* _What this task involves_:
Report each line of the data that has "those" somewhere in it.
<<<<
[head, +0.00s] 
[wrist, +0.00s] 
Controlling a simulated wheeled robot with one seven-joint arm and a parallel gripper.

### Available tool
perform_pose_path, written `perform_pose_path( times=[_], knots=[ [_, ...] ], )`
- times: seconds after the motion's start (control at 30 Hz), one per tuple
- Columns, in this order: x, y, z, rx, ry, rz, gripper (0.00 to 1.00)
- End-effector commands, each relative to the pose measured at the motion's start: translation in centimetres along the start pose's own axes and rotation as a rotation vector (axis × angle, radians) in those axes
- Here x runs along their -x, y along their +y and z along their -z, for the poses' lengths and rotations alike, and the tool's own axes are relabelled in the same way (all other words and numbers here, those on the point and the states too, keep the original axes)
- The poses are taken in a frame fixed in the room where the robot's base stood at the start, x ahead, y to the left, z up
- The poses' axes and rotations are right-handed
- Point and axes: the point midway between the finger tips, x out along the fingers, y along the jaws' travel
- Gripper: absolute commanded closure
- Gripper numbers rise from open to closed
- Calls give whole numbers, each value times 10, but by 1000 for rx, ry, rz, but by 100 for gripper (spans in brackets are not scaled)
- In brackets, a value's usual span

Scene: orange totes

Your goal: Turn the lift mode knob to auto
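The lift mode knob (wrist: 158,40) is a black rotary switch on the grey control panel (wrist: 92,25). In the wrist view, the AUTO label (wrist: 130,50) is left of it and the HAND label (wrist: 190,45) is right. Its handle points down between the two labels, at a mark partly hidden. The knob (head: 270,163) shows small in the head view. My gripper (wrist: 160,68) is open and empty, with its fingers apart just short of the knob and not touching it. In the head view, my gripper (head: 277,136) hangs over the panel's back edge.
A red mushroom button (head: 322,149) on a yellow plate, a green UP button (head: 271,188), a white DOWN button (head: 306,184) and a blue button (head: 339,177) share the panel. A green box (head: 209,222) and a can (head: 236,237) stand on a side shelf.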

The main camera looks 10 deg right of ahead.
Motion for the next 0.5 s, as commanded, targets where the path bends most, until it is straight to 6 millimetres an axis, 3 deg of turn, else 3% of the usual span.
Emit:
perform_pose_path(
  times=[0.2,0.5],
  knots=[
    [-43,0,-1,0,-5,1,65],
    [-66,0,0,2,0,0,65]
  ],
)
>>>>
* _Result below_:
- End-effector commands, each relative to the pose measured at the motion's start: translation in centimetres along the start pose's own axes and rotation as a rotation vector (axis × angle, radians) in those axes
- Here x runs along their -x, y along their +y and z along their -z, for the poses' lengths and rotations alike, and the tool's own axes are relabelled in the same way (all other words and numbers here, those on the point and the states too, keep the original axes)

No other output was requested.